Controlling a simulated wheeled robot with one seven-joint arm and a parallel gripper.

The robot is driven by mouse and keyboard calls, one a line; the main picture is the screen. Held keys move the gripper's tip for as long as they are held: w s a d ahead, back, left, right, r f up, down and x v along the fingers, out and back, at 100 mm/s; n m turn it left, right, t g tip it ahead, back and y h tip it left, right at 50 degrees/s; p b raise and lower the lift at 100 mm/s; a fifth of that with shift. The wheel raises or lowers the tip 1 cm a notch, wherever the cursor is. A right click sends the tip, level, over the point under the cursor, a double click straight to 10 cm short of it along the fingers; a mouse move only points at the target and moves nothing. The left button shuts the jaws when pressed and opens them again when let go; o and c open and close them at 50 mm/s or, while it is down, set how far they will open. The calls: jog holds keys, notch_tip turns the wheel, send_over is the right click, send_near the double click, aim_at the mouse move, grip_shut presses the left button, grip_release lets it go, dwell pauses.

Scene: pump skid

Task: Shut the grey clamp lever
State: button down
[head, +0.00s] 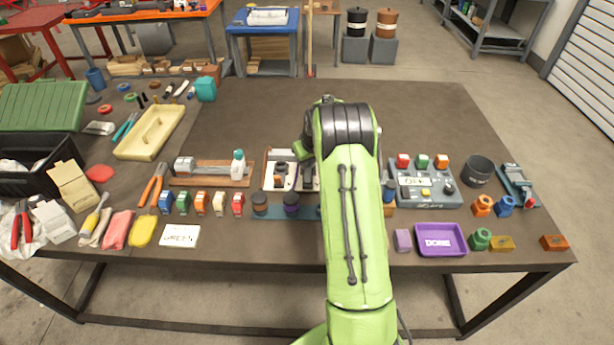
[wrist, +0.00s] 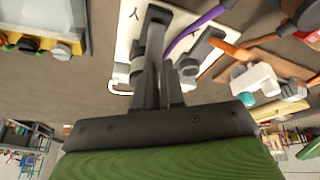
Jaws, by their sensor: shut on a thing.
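The clamp's white base plate (head: 269,181) lies on the bench just left of my forearm in the head view. It also shows in the wrist view (wrist: 128,40), with dark grey clamp parts on it. My gripper (wrist: 160,88) reaches down onto this plate, its two fingers close together. They are shut on the grey clamp lever (wrist: 156,30), which stretches beyond the fingertips over the plate. In the head view my arm hides the fingertips and part of the plate.
A wooden board (head: 215,181) with a white, teal-tipped fixture stands close on the left. A grey button box (head: 428,197) is to the right. Several coloured blocks and a purple tray (head: 441,250) line the front. The bench behind is clear.

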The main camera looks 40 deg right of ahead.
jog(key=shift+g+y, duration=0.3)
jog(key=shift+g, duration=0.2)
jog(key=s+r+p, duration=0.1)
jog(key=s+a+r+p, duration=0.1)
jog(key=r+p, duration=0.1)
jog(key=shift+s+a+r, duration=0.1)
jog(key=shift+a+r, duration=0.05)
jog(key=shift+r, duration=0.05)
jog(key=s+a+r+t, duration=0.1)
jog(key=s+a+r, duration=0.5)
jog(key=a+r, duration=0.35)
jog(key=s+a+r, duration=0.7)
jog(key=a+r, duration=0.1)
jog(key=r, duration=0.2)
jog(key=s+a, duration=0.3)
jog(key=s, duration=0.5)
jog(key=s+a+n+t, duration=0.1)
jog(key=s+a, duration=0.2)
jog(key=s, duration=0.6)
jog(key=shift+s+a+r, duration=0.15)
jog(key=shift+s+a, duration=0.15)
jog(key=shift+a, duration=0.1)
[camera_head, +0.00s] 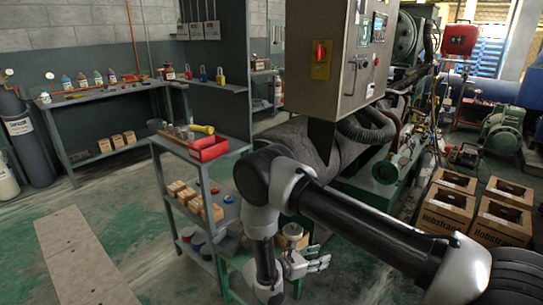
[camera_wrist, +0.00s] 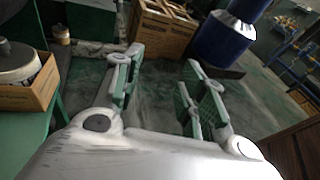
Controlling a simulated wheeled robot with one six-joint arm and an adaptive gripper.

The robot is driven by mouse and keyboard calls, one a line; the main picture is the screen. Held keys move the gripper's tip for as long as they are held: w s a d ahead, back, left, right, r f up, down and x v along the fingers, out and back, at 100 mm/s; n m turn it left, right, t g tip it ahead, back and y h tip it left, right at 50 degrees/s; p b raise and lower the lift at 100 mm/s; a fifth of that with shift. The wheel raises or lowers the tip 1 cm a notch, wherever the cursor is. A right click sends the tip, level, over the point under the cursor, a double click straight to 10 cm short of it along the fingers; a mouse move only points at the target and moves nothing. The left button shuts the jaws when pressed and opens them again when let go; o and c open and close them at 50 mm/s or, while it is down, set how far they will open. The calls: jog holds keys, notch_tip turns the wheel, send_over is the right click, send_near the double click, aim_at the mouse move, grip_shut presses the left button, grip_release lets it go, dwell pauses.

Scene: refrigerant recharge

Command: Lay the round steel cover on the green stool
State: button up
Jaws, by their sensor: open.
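My gripper (camera_wrist: 165,85) is open and empty, with bare floor showing between its fingers in the wrist view. In the head view my gripper (camera_head: 322,264) points right, low beside the green stool (camera_head: 228,284), which my arm mostly hides. In the wrist view the stool's green top (camera_wrist: 22,127) is at the left edge, to the left of my fingers. A cardboard box (camera_wrist: 38,90) stands on it. A round grey metal piece (camera_wrist: 18,66), which looks like the steel cover, sits in the box, cut off by the picture edge. The fingers are apart from it.
A grey shelf cart (camera_head: 203,165) with a red bin (camera_head: 208,149) stands left of my arm. Cardboard boxes (camera_head: 447,208) stand on the floor at right. A blue drum (camera_wrist: 222,40) is ahead in the wrist view. Open floor (camera_head: 140,225) lies at left.

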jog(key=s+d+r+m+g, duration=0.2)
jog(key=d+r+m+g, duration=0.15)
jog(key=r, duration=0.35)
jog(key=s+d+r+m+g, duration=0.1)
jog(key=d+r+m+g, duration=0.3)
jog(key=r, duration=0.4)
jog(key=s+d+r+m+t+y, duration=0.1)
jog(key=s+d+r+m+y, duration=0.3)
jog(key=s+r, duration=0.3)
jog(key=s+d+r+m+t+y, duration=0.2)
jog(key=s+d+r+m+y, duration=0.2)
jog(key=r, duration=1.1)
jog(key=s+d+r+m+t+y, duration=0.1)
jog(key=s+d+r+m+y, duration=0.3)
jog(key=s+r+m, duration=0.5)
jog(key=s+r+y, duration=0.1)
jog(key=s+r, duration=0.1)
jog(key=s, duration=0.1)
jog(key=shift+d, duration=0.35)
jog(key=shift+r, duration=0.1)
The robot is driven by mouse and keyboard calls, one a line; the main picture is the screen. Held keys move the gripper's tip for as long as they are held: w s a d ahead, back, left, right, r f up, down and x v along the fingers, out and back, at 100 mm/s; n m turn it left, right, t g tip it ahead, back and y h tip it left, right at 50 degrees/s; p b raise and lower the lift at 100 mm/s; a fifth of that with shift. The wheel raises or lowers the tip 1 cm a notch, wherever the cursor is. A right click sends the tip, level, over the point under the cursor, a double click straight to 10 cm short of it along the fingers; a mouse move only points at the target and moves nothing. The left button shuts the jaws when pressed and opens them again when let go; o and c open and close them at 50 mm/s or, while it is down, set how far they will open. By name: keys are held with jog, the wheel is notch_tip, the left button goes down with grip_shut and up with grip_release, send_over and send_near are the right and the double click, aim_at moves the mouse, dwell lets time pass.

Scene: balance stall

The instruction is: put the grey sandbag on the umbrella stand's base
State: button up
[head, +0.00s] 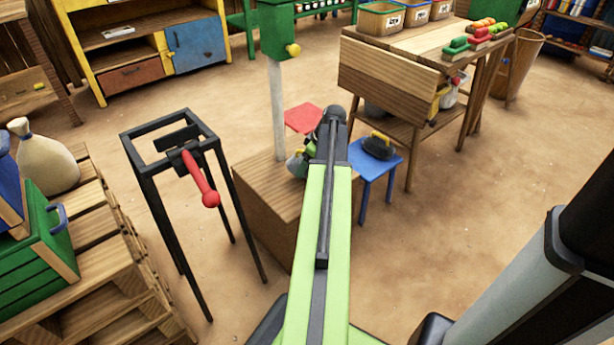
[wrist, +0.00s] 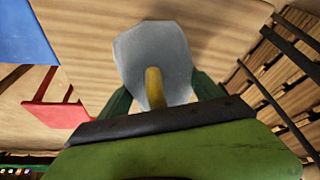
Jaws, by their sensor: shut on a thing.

--------------------------------------------------

Give back every line exactly as it stands, pictures excluded.

Controlling a simulated wheeled robot with one seven-joint arm and a parallel gripper.

The robot is driven by mouse and keyboard calls, one a line; the main picture is the screen. Held keys move the gripper's tip for as long as they are held: w s a d ahead, back, left, right, r f up, down and x v along the fingers, out and back, at 100 mm/s; n m turn it left, right, t g tip it ahead, back and y h tip it left, right at 50 degrees/s; p b raise and lower the lift at 100 mm/s; a fifth of that with shift. The wheel raises or lowers the tip 1 cm a notch, wherever the cursor is. A right click sends the tip, level, over the point under the cursor, a double click straight to 10 cm short of it along the fingers; a mouse move only points at the target and moves nothing. The left button shuts the jaws when pressed and opens them again when let go; o and c open and close them at 50 mm/s or, while it is down, set how far they will open. The calls: jog holds keys, notch_tip turns the wheel, send_over is the right click, send_near the double click, aim_at the mouse move, grip_shut presses the left button, grip_release lets it go, dwell pauses.

Scene: pump skid

Task: Shut the grey clamp lever
State: button down
[head, +0.00s] 
[wrist, +0.00s] 
Jaws, by their sensor: shut on a thing.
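The clamp's white base plate (head: 269,181) lies on the bench just left of my forearm in the head view. It also shows in the wrist view (wrist: 128,40), with dark grey clamp parts on it. My gripper (wrist: 160,88) reaches down onto this plate, its two fingers close together. They are shut on the grey clamp lever (wrist: 156,30), which stretches beyond the fingertips over the plate. In the head view my arm hides the fingertips and part of the plate.
A wooden board (head: 215,181) with a white, teal-tipped fixture stands close on the left. A grey button box (head: 428,197) is to the right. Several coloured blocks and a purple tray (head: 441,250) line the front. The bench behind is clear.

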The main camera looks 40 deg right of ahead.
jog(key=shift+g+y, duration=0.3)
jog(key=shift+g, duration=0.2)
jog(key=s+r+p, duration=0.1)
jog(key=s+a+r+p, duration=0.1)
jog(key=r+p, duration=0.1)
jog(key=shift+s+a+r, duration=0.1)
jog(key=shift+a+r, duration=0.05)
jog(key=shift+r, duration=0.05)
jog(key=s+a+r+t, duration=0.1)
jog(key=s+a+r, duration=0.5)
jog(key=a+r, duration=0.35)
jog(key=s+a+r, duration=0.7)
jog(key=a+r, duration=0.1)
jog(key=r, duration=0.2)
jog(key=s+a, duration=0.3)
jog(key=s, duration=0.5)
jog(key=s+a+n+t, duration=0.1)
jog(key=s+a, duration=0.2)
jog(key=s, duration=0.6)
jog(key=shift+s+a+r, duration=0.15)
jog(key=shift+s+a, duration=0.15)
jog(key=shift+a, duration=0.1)
[camera_head, +0.00s] 
[camera_wrist, +0.00s] 
Controlling a simulated wheeled robot with one six-joint arm and an adaptive gripper.

The robot is driven by mouse and keyboard calls, one a line; the main picture is the screen. Held keys move the gripper's tip for as long as they are held: w s a d ahead, back, left, right, r f up, down and x v along the fingers, out and back, at 100 mm/s; n m turn it left, right, t g tip it ahead, back and y h tip it left, right at 50 degrees/s; p b raise and lower the lift at 100 mm/s; a fifth of that with shift. The wheel raises or lowers the tip 1 cm a notch, wherever the cursor is. A right click sends the tip, level, over the point under the cursor, a double click straight to 10 cm short of it along the fingers; a mouse move only points at the target and moves nothing. The left button shuts the jaws when pressed and opens them again when let go; o and c open and close them at 50 mm/s or, while it is down, set how far they will open. The calls: jog holds keys, notch_tip turns the wheel, send_over is the right click, send_near the double click, aim_at the mouse move, grip_shut presses the left button, grip_release lets it go, dwell pauses.

Scene: refrigerant recharge

Command: Lay the round steel cover on the green stool
State: button up
Jaws, by their sensor: open.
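My gripper (camera_wrist: 165,85) is open and empty, with bare floor showing between its fingers in the wrist view. In the head view my gripper (camera_head: 322,264) points right, low beside the green stool (camera_head: 228,284), which my arm mostly hides. In the wrist view the stool's green top (camera_wrist: 22,127) is at the left edge, to the left of my fingers. A cardboard box (camera_wrist: 38,90) stands on it. A round grey metal piece (camera_wrist: 18,66), which looks like the steel cover, sits in the box, cut off by the picture edge. The fingers are apart from it.
A grey shelf cart (camera_head: 203,165) with a red bin (camera_head: 208,149) stands left of my arm. Cardboard boxes (camera_head: 447,208) stand on the floor at right. A blue drum (camera_wrist: 222,40) is ahead in the wrist view. Open floor (camera_head: 140,225) lies at left.

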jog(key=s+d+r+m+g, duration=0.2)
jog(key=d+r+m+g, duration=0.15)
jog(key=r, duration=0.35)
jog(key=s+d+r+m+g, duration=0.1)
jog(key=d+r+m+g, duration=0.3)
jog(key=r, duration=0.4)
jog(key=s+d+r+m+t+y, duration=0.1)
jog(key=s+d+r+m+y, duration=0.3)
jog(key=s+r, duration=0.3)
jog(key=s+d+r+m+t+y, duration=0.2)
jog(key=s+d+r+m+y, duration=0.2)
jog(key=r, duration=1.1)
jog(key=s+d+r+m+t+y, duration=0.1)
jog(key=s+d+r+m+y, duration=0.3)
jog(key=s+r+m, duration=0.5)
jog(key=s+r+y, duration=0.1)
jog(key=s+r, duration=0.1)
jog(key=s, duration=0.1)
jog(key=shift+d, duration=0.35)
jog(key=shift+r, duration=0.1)
The robot is driven by mouse and keyboard calls, one a line; the main picture is the screen. Held keys move the gripper's tip for as long as they are held: w s a d ahead, back, left, right, r f up, down and x v along the fingers, out and back, at 100 mm/s; n m turn it left, right, t g tip it ahead, back and y h tip it left, right at 50 degrees/s; p b raise and lower the lift at 100 mm/s; a fifth of that with shift. The wheel raises or lowers the tip 1 cm a notch, wherever the cursor is. A right click sends the tip, level, over the point under the cursor, a double click straight to 10 cm short of it along the fingers; a mouse move only points at the target and moves nothing. The left button shuts the jaws when pressed and opens them again when let go; o and c open and close them at 50 mm/s or, while it is down, set how far they will open. By name: keys are held with jog, the wheel is notch_tip, the left button goes down with grip_shut and up with grip_release, send_over and send_near are the right and the double click, aim_at moves the mouse, dwell lets time pass.

Scene: balance stall

The instruction is: put the grey sandbag on the umbrella stand's base
State: button up
[head, +0.00s] 
[wrist, +0.00s] 
Jaws, by their sensor: shut on a thing.

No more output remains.